From Austen & Brontë to Woolf: literature’s forgotten female friendships
While many male writing duos have become the stuff of legend, female literary collaborations have largely been consigned to the shadows. Writing partners Emily Midorikawa and Emma Claire Sweeney debunk the myth that the English-speaking world's most celebrated female authors were isolated geniuses
In the collective memory, William Wordsworth and Samuel Taylor Coleridge tramp the Lakeland Fells together, and F Scott Fitzgerald shares yet another drink with Ernest Hemingway in an all-night Parisian bar. But misleading myths of isolation have attached themselves to women who write. Jane Austen is cast as a modest spinster, Charlotte Brontё confined to her parsonage home, George Eliot presented as an aloof intellectual, and Virginia Woolf a melancholic bohemian.
Here, the authors of A Secret Sisterhood: The Hidden Friendships of Austen, Bronte, Eliot and Woolf challenge these popular misconceptions and reveal the unexplored friendships of some great female authors…
Jane Austen and Anne Sharp
Jane was attracted to the keen intelligence, sharp wit and independence of spirit that shone from this woman who penned plays in between teaching lessons. The demands of full-time teaching may have prevented Anne from pursuing writing professionally, but she did flex her literary muscles by devising dramas for her pupils to perform. Jane herself acted in one such household theatrical, cast in the role of teacher, while Anne took on various male roles.
Charlotte Brontë and Mary Taylor
The pair met in 1831 as adolescent boarders at Roe Head School in Yorkshire.

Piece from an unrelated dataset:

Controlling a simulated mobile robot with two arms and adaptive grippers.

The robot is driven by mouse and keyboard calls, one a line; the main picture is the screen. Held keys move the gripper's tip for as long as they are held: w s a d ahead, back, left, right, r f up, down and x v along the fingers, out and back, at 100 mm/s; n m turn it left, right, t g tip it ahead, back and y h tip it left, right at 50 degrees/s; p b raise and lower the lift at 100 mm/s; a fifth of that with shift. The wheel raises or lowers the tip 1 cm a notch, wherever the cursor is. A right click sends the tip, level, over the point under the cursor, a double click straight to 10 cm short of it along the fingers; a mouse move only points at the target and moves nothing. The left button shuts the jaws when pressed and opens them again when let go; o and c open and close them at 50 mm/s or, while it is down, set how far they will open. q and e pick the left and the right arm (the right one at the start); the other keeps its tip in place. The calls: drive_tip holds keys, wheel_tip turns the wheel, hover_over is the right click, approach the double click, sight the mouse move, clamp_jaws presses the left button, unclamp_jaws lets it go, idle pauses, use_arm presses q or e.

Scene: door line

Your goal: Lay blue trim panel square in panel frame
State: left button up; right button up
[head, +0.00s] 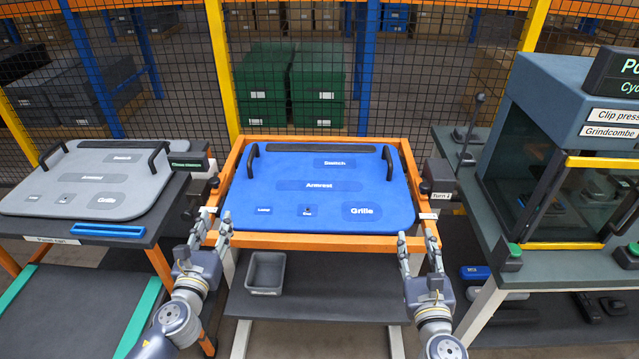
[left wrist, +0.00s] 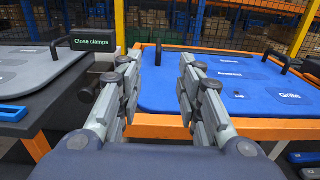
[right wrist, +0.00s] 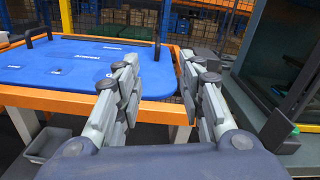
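The blue trim panel (head: 290,200) lies in the orange panel frame (head: 320,241) in the head view, with black handles standing at its left and right ends. It looks roughly square to the frame; its front edge lies close along the front rail. My left gripper (head: 217,222) is open and empty at the frame's front left corner. My right gripper (head: 418,241) is open and empty at the front right corner. Both wrist views show the fingers apart, with the panel beyond them. A "Close clamps" sign (left wrist: 93,42) stands left of the frame.
A grey panel (head: 75,190) lies on the panel cart at left. The clip press (head: 570,150) stands on a table at right. A "Turn" box (head: 438,180) sits by the frame's right side. A grey bin (head: 266,273) rests on the shelf below.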

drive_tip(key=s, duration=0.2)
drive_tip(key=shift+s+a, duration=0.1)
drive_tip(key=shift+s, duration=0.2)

They got off to a rocky start when Mary, a strikingly pretty girl, bluntly told Charlotte she was “very ugly”. This slight imparted a bruise on Charlotte that would never fully heal. But Mary’s forthright opinions would also influence Charlotte in more positive ways, which proved to be just as enduring. Mary, who hailed from a progressive family, helped the then socially-conservative Charlotte to look at the world in new ways. Charlotte, a traditional Tory who idolised the Duke of Wellington, found her eyes opened to the restricted position of Victorian women.
Ever the adventurer, Mary had other suggestions too. She persuaded Charlotte to join her in exchanging the Yorkshire moorlands for the Belgian capital of Brussels, where both ended up going to further their education. In Brussels, Charlotte would fall for her tutor, a married man named Constantin Heger. This life-changing experience of forbidden love inspired much of Charlotte’s future creative endeavour – and would also overshadow Mary’s influence on her friend’s work.
George Eliot and Harriet Beecher Stowe
Correspondence between the pair began in 1869. It was warm and candid from the start, with the allegedly reserved Eliot confiding in Harriet about her debilitating periods of depression. Meanwhile, the ebullient Harriet (who was eight years Eliot’s senior) offered unsolicited advice on how the lauded British writer might further improve her novels.
Though scattered across museum and library archives, a wealth of information exists about this enthralling friendship. But their differences, which the women themselves took in their stride, has led their great bond to be written out of literary lore.
Virginia Woolf and Katherine Mansfield
The two women were unlikely friends: Katherine hailed from the far-flung colonies, whereas Virginia’s family was firmly entrenched in the English intelligentsia; Katherine had embraced her youthful desires with bohemian exuberance, whereas Virginia approached intimacy with timidity. Both women experienced chronic illness, had complex relationships with editor husbands, and felt ambivalent about their childlessness. But it was really their shared literary endeavours that fired their friendship.
After Katherine’s early death from tuberculosis at the age of 34, her literary influence on Virginia persisted from beyond the grave. When Virginia finished both Mrs Dalloway (1925) and To the Lighthouse (1927), she wondered what Katherine would have made of these novels. Eight years after Katherine’s death, in the summer of 1931, Virginia reported that the late author had uttered words of reconciliation to her in a dream. Before waking, Virginia reached for her rival’s palm one last time, responding to the hand of friendship that Katherine seemed to have extended from beyond the grave.